Après ça, c'est donc la série Catwoman de 2002 qui démarre. L'idée est d'offrir un nouveau départ à Catwoman donc c'est parfaitement accessible pour n'importe quel lecteur et pour découvrir le perso (surtout qu'Urban propose une présentation des personnages et de l'héroïne en début d'album pour mettre tout le monde à la page). On a le nouveau costume hyper iconique et hyper réussi de Darwyn Cooke et une petite histoire très sympa, toujours dans une ambiance un peu polar noir, où Catwoman enquête sur un mystérieux tueur de prostituées, surtout qu'elle a pas mal de connaissances dans ce milieu vu que Miller n'avait pas pu s'empêcher de faire de Selina une prostituée dans Year One. D'ailleurs l'un des propos de l'arc et de ce début de run est de prendre en compte les multiples aspects de la vie de Selina, que ce soit ses années dans les quartiers chauds, son passé criminel mais aussi le fait qu'elle ait pu évoluer dans la haute société de Gotham ou encore son flirt avec Batman.


Ce premier arc est vraiment là pour poser les bases, donc il est assez basique en terme d'intrigue mais l'ambiance est un régal et c'est bien entendu sublime graphiquement. Le regretté Darwyn Cooke est la véritable star de ses numéros, avec son style assez unique au sein des comics de super héros. C'est bien simple, l'artiste, associé aux couleurs de Matt Hollingsworth (qui a aussi fait, dans le même style, les couleurs du Hawkeye de Fraction et Aja, ça ne s'invente pas), fait de véritables prouesses. Ces planches sont tous bonnement superbes, derrière leur petit gaufrier sage et leur style cartoony. La simplification des personnages est géniale, renvoyant tout de suite aux séries d'animation de Bruce Timm, avec des personnages qui ont de bonnes gueules, une catwoman un peu sexy mais jamais vulgaire et un encrage gras sublime avec des masses de noirs biens placées.

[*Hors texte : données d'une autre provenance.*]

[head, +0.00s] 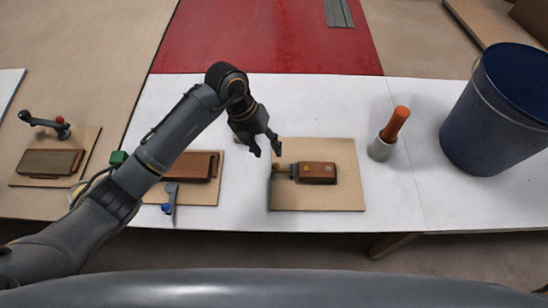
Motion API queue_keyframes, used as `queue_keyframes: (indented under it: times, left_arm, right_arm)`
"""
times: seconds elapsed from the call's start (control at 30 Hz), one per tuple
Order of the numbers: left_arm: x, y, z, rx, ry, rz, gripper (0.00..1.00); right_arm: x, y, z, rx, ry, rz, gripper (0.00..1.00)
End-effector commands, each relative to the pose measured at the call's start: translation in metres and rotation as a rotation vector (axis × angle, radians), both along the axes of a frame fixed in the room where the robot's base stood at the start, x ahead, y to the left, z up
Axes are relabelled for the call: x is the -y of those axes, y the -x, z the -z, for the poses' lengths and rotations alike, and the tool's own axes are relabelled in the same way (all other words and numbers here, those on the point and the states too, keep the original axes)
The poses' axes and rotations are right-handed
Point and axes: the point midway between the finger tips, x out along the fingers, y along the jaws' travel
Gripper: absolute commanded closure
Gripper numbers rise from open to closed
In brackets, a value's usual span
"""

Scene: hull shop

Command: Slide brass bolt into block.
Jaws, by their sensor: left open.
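A reddish-brown block (317,174) lies on a light wooden board (330,198) in the middle of the white table, with small brass spots on its top. What looks like the brass bolt (284,170) sticks out at the block's left side, with a small end piece at its left. How deep it sits in the block is too small to tell. My left gripper (267,151) is open and empty, its fingertips pointing down just above and left of the bolt in the picture. Contact with the bolt does not show. My right gripper is out of view.
A grey cup with an orange handle (396,122) and a large blue bucket (497,110) stand on the right. Left of the board, another board carries a brown block (200,166) and a blue-tipped lever (169,200), partly behind my arm.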

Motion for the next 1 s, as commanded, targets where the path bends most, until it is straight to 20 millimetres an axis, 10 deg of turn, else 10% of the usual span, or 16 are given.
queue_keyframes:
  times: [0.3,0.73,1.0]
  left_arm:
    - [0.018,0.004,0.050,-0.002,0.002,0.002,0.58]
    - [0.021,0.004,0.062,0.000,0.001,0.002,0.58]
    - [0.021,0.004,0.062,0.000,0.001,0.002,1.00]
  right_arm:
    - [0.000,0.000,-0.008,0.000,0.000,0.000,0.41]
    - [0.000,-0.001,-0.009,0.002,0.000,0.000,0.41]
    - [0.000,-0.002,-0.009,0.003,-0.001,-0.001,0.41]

Mais si il n'y avait que ça, il y a aussi et surtout sa narration ultra maîtrisée ! C'est clair, lisible, inventif, cinématographique tout en utilisant les possibilités uniques de la BD... La double page où Catwoman saute sur le métro de Gotham est juste une grosse claque et montre tout le niveau de maitrise du dessinateur ! Je ne sais pas si c'est les romans graphiques indé de l'époque, l'influence grandissante des mangas ou le fait que Cooke ait bossé avant dans l'animation, mais on sent une vraie volonté d'inventivité narrative et visuelle. Bref, c'est vraiment beau ! Et avec les couleurs de Hollingsworth, maître des ambiances en aplats, c'est juste un régal pour les yeux.


A noter que Mike Allred participe aussi aux dessins, mais je suis incapable de savoir quelles pages il a fait exactement. Sur cette série il semble avoir tout fait pour mêler son style avec celui de Cooke et il n'y a jamais de cassure graphique. C'est vraiment impressionnant et quelque chose d'extrêmement rare en comics quand y a plusieurs dessinateurs sur un numéro. Surtout qu'Allred est habituellement connu pour son style graphique complètement unique et immédiatement reconnaissable.

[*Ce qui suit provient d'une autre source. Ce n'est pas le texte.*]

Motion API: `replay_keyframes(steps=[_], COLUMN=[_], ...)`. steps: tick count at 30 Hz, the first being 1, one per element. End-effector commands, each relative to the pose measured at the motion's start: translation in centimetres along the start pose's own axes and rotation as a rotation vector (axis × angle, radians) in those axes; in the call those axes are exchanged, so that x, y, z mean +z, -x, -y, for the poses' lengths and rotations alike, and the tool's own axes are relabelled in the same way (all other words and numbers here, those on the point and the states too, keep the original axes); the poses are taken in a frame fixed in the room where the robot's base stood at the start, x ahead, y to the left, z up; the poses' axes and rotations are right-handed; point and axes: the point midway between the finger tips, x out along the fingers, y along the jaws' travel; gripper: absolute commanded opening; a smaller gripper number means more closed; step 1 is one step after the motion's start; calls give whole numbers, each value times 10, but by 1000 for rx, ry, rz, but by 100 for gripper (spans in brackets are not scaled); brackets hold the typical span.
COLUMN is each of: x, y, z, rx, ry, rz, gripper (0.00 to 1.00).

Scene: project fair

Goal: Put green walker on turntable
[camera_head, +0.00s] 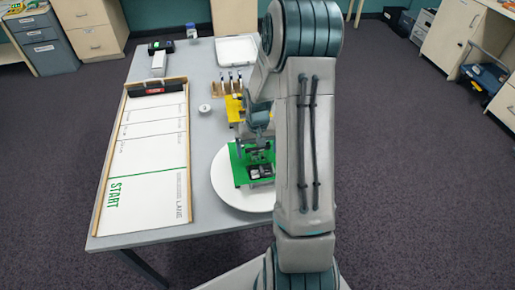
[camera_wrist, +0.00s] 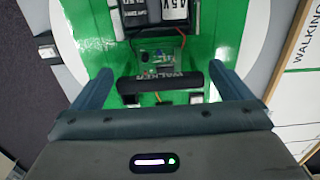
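The green walker (camera_head: 242,174) has a flat green deck with a dark boxy part and a white-labelled block on it. It is over the white round turntable (camera_head: 226,196), whose rim shows around it; I cannot tell from the views whether the deck is flat on the disc. In the wrist view the walker (camera_wrist: 91,30) fills the middle, with the white turntable (camera_wrist: 262,25) around it. Small gaps seem to show at the bar's ends. In the head view my arm partly hides the gripper.
A framed START lane board (camera_head: 145,170) lies left of the turntable on the grey table (camera_head: 202,136). A yellow walker (camera_head: 234,108), a small rack (camera_head: 219,88), a white tray (camera_head: 237,50) and a small round white item (camera_head: 204,108) lie behind. Bare tabletop shows between board and turntable.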

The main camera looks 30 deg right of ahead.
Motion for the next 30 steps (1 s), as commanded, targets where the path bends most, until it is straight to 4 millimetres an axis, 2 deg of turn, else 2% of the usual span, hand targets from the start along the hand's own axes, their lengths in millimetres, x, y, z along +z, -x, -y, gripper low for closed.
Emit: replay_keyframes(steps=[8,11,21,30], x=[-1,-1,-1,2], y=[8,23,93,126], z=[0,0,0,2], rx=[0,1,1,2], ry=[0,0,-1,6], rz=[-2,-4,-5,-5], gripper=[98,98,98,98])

A la fin de l'album on a des petites histoires bonus qui viennent du Catwoman Secret Files sorti à l'époque. Les Secret Files étaient des numéros qui mélangeaient des pages de profil des personnages à l'instar de ce qu'on peut trouver aujourd'hui sur DC Database avec des petits récits inédits. On en a donc un où différents personnages racontent quelle facette de Catwoman ils ont croisés, avec les aspects contradictoires que ça peut avoir et on a un autre récit court, de 2 pages, beaucoup plus humoristique mais que j'ai beaucoup apprécié, qui est complètement méta et qui se fout de la gueule des fans de comics tatillons sur la continuité (ce que je suis pourtant, et mine de rien ça souligne des défauts qui sont toujours là 20 ans plus tard)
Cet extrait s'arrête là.